I mention these details because use of the passé simple, even in ironic contexts, is a major index of high education level: it’s extremely rare, but extremely reliable. It’s so rare, I don’t even know if most Francophones could conjugate the correct forms on the spot. The passé simple can be compared to, say, word play in American English. If done well, you will be admired for it; if done poorly, you will be viewed as pretentious or annoying. I must say I have always found parsimonious use of the passé simple to be incredibly sexy. I have literally only heard or seen it used spontaneously by four people I knew personally: the former head of a language lab I worked at, a former love interest (an énarque), a colleague of mine in France (un X), and now Jean-Luc. All were male, and I think that in each instance, there was a certain amount of linguistic prowess on display. Peacock feathers, if you will. These are not men lacking in self-confidence, but neither are they boastful.

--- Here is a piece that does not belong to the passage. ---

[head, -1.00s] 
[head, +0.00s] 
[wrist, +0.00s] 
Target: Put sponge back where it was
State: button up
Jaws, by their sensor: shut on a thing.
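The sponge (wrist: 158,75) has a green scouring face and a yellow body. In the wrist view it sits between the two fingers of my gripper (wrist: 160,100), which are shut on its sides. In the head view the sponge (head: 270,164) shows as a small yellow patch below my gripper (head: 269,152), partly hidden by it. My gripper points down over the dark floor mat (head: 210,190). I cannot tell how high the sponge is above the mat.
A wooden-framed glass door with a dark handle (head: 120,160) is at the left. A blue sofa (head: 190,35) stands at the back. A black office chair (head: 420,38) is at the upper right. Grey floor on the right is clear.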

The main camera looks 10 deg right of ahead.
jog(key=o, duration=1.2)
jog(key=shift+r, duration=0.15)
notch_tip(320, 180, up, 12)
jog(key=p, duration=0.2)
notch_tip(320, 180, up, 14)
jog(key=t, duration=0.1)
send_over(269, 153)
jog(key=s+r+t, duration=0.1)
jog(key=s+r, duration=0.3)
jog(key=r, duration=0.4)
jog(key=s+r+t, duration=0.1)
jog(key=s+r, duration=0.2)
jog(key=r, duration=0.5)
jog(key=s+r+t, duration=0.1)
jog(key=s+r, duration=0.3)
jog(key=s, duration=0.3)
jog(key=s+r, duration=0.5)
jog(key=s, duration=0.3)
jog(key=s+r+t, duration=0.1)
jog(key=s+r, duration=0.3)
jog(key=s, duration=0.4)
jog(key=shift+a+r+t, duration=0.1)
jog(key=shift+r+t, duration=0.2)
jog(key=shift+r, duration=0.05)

Every culture has indices of social success: a shiny expensive car, a good-looking spouse, the right accent, maybe lots of tattoos. In “Mainstream America”, linguistic prowess isn’t one to the extent that it is in francophone countries (that’s not the case for speakers of African-American English, for whom signifying is traditionally a key component of social success, but that’s a different topic altogether). Oh sure, linguistic prowess matters for something in the U.S., but at the end of the day, we elected both Bushes president. Politics aside, that wouldn’t happen in France, where it would just be weird to mock a politician for having good public speaking skills.  Dominique de Villepin might have his political problems, but the dude has also published books of poetry. Lack of linguistic prowess is not one of them.

If you know of any studies on spoken usage of the passé simple, I’d be happy to hear about them.